Using First Token of a Block to Find Relevant KV Blocks

June 22, 2025

Introduction

My friend recently sent me this blog post by Shengding Hu on efficient long-context models. One of the ideas introduced towards the end was that, it is not possible to maintain accuracy consistently while compressing data. This is clearly the case with linear transformers when working with an input consisting of a context and a question. The linear transformer has to compress the context before knowing what the question is, because of the decoder architecture. In fact, the Just Read Twice blog post shows that significant performance gains can be achieved by providing this kind of context twice, allowing the model to prime itself to focus only on the relevant information.

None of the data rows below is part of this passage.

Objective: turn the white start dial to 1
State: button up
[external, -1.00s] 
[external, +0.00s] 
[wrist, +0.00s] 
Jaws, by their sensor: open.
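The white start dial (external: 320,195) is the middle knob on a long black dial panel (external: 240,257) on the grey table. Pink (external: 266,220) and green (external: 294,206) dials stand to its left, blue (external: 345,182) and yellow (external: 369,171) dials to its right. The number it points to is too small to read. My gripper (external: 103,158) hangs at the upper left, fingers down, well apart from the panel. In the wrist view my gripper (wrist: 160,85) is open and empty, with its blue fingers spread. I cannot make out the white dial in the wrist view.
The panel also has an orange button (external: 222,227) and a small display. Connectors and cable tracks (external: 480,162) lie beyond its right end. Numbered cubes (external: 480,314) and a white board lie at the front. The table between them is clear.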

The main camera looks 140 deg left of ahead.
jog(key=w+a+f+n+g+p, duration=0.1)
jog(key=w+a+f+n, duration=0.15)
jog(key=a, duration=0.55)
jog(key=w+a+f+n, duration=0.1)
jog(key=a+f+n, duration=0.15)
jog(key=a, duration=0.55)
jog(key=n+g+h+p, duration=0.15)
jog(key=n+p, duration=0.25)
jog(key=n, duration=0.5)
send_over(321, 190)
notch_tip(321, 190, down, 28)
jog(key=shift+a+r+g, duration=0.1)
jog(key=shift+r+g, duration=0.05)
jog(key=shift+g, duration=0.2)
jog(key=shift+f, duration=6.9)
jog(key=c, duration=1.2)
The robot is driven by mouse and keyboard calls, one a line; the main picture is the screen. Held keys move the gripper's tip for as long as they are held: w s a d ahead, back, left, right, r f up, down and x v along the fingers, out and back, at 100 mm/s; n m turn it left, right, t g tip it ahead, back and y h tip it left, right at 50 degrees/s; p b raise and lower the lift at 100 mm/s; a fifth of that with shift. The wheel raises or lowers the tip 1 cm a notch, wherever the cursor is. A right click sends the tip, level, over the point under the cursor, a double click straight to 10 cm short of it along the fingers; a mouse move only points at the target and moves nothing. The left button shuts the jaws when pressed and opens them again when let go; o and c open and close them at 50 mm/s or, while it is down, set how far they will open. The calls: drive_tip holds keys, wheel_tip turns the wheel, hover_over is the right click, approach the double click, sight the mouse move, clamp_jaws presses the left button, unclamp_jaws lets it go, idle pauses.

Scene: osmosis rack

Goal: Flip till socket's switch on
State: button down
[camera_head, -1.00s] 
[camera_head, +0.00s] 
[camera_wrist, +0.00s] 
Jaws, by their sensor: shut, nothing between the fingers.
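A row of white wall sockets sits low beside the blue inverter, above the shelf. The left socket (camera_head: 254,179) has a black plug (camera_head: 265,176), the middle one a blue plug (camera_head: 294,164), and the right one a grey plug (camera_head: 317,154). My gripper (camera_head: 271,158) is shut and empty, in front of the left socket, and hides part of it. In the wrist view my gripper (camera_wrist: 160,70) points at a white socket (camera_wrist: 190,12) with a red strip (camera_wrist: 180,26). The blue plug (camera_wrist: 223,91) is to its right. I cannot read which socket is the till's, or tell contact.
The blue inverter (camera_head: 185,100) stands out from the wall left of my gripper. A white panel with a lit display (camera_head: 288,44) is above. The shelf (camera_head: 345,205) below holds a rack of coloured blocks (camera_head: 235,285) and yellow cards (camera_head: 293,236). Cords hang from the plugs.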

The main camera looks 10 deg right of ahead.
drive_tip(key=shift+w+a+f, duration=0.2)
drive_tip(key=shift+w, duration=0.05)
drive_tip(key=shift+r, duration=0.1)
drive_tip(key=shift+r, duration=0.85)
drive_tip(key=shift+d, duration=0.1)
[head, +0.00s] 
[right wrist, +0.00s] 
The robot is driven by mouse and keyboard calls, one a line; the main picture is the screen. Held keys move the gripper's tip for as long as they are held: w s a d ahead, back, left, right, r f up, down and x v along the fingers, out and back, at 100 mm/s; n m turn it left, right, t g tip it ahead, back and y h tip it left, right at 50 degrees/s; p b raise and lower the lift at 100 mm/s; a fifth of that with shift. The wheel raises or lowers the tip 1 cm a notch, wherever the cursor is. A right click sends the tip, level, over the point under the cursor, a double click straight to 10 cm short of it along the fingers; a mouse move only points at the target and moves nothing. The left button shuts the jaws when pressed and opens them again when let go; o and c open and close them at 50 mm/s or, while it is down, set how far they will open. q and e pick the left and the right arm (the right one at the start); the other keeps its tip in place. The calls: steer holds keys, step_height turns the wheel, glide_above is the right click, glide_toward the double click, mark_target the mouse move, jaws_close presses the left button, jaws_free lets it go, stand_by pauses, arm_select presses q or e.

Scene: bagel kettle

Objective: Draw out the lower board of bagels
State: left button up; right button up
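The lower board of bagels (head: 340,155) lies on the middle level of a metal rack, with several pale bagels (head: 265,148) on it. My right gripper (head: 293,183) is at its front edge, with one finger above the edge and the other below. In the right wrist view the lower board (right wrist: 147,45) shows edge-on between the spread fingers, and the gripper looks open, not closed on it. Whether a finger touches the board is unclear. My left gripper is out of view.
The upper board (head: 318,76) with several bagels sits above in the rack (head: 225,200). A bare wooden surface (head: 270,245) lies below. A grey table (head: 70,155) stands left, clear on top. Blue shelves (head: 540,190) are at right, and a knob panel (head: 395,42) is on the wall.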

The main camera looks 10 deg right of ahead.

To keep inference costs slow, Hu proposes moving some of the key-value (KV) cache onto a cheaper, slower memory (i.e. HDD), and only loading specific blocks when they are required. Now, calculating which blocks are relevant for each token while decoding would make the model prohibitively slow, as instead of a simple matrix-vector calculation for each attention layer and each token, a model would have to first calculate which blocks are important, load those into memory, and then perform the actual attention computation itself. If the cost of figuring out which blocks are important and loading them in could be amortized over several tokens, the speed-up on a faster matrix-vector computation could make up for the time taken to calculate important blocks. Hu proposed a system that combines linear attention and regular attention to achieve this.

Native Sparse Attention works by training a model from scratch, and breaking attention into 3 parts: one that uses compressed vectors for each block across all blocks in the input, another (based on block-sparsity) to identify the most relevant KV blocks for each query vector, and another that uses a sliding window for recent information. While this achieves significant gains in the time spent for decoding, there is still a lot of high-bandwidth memory usage required because large KV caches must be maintained and quick to access.

I wrote a blog post earlier that evaluated different training free methods of finding which KV blocks represented most of the attention weight for which query blocks. In particular, I explored different strategies for aggregating query and key vectors across a block to facilitate this. This is useful for the prefill stage, when all of the text is visible at the same time.

Here, I wanted to test what would happen if the aggregated vector for a given block was just the query vector representing the first token. Current approaches to make decoding for standard transformers more efficient involve some form of KV cache compression or truncation, where based on the input, part of the information is completely discarded. A couple clear examples of this potentially causing issues are long generations that may cover several topics and multi-turn conversations. If the attention map of the first token is representative of the attention map for the entire block, then that means that new key-value blocks can be loaded into high-bandwidth memory at the start of each block, and other KV blocks can be stored in slower, cheaper storage rather than being discarded completely. Since the cost of calculating the attention map first and loading those relevant blocks is only there for the first token in the block, the time that takes can be amortized over all of the tokens generated in that block. Furthermore, it could mean that many existing strategies used to optimize model prefill with block-sparsity could be adapted to optimize the model decoding stage.

Methodology

Compared to my previous blog post, I switched to an L4 system on Lightning AI rather than the university-provided A100s. To deal with this, I switched to a shorter dataset, both in the number of examples and the length of the text used to avoid running out of memory. I implemented the "first-token" strategy, where for the queries, the first token of the block is selected and for the keys, the vectors are averaged over the whole block. To generate the graph of cumulative attention coverage, I computed the original attention maps and then aggregated scores at the block level.

Results

Block Selection Evalaution Results Graph

Block Selection Evaluation Results Table

While the ‘first_token_and_averaged’ method lags in reaching 90% attention coverage, it outperforms the averaged method in reaching 95%. Saving most of the KV cache to a slower memory (such as standard RAM or SSD), and retrieving blocks based on the top-k blocks retrieved by the first vector could be an effective and efficient way to handle generating text across long sequences while reducing the amount of HBM that needs to be used at any given time.

The code for this can be found on GitHub: vdaita/block-selection-eval.